China’s foreign ministry spokesperson Mao Ning on Saturday called the move an abuse of trade measures designed to reinforce the United States’ “technological hegemony.”
U.S. toolmakers now required to halt shipments to wholly Chinese-owned factories producing advanced logic chips include KLA Corp., Lam Research Corp., and Applied Materials Inc. , which pushed their shares down about 4 percent and 8 percent.
The Philadelphia semiconductor index fell 3.4 percent.
In advanced AI chips—Nvidia Corp. and Advanced Micro Devices Inc.—which are among the major vendors supplying to China, slipped about 3 percent each.
“This could hardly come at a worse time for Nvidia given that it’s already faced a highly challenging period due to supply chain snarl-ups and slowing demand for gaming consoles,” said Susannah Streeter, an analyst at Hargreaves Lansdown.
Supercomputers, Data Centers
The rules also include blocking shipments of a broad array of chips for use in Chinese supercomputing systems which can be used to develop nuclear weapons and other military technologies.

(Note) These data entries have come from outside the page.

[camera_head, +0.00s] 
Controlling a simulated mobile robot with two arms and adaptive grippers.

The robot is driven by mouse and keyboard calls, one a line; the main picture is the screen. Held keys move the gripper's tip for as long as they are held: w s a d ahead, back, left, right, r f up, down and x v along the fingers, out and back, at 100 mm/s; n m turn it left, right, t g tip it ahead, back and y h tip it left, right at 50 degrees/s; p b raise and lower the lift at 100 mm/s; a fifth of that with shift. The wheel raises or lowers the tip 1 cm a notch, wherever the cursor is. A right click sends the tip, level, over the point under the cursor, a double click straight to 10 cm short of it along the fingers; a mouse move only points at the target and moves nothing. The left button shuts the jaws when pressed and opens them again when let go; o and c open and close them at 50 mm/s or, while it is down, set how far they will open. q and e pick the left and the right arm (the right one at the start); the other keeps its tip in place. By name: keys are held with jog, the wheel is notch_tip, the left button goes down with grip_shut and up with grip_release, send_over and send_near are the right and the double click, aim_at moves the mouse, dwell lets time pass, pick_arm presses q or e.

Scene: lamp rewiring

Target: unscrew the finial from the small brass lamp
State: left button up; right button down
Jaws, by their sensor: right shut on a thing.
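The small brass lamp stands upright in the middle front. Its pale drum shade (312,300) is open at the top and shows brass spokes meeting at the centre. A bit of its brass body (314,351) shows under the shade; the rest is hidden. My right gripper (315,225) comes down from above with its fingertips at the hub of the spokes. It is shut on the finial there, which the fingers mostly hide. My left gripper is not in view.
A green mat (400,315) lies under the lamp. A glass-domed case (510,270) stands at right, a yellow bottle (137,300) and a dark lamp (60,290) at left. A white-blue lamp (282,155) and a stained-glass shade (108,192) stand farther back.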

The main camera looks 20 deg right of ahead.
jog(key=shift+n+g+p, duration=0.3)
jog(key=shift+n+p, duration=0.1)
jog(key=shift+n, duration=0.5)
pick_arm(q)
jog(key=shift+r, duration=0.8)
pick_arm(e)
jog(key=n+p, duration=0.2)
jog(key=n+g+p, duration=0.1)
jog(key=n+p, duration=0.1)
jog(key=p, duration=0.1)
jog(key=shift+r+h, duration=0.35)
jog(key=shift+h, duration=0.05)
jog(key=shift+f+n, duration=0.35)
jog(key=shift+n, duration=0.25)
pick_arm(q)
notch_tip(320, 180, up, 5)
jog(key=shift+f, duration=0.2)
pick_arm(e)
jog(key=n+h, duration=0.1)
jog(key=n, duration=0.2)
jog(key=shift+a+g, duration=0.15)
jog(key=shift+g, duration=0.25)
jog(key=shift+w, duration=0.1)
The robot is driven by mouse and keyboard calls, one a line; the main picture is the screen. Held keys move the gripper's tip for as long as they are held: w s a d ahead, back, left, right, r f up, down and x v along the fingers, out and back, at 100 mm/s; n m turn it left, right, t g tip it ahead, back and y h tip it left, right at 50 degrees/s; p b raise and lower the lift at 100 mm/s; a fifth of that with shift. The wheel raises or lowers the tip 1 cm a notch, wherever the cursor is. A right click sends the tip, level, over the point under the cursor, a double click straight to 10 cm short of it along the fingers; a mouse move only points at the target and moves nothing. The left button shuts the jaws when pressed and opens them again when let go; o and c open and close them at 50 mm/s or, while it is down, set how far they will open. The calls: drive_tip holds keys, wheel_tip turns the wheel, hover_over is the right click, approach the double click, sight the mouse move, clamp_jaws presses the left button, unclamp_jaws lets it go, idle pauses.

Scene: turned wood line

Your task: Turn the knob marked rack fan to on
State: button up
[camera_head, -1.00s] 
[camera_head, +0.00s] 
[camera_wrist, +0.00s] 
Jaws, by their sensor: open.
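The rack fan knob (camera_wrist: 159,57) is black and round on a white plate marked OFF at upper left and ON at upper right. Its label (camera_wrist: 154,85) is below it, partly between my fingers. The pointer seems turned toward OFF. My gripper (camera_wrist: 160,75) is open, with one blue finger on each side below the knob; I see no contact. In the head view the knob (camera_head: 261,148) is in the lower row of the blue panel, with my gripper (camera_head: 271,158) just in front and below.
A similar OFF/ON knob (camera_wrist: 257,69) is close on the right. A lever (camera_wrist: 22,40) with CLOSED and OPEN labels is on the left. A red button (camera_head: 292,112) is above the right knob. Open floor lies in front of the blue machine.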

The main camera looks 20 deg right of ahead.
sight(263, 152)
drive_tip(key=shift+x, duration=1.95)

Some industry experts say the ban could also hit commercial data centers at Chinese tech giants. Shares in e-commerce company Alibaba and social media and gaming company Tencent, both of which rely on data centers extensively, dropped 3.3 percent and 2.5 percent, respectively.
A steep decline in tech shares led China’s market down on its first post-Golden Week holiday trading on Monday.
An index measuring China’s semiconductor firms tumbled nearly 7 percent, and Shanghai’s tech-focused board STAR Market declined 4.5 percent.
SMIC dropped 4 percent, chip equipment maker NAURA Technology Group Co. sank 10 percent by the daily limit, and Hua Hong Semiconductor plunged 9.5 percent.
Shares in AI research firm SenseTime and surveillance equipment maker Dahua Technology, which will be cut off from chips made using U.S. technologies, tumbled 5.7 percent and 10 percent, respectively.
The impact on tech shares outside of China was limited on Monday as financial markets in South Korea, Japan, and Taiwan were closed for separate holidays.
European tech index slipped 0.8 percent, while New York-listed shares of Chinese firms Alibaba, JD.com and Pinduoduo fell between 3 percent and 7 percent.
Analysts expect the impact on TSMC, the world’s top contract chipmaker, to be limited as most of its advanced chip orders comes from U.S.-based customers such as Apple and Qualcomm, although it generates around 10–12 percentof its revenue from China.
South Korea on Saturday also expected no significant disruption to equipment supply for Samsung and SK Hynix’s existing chip production in China.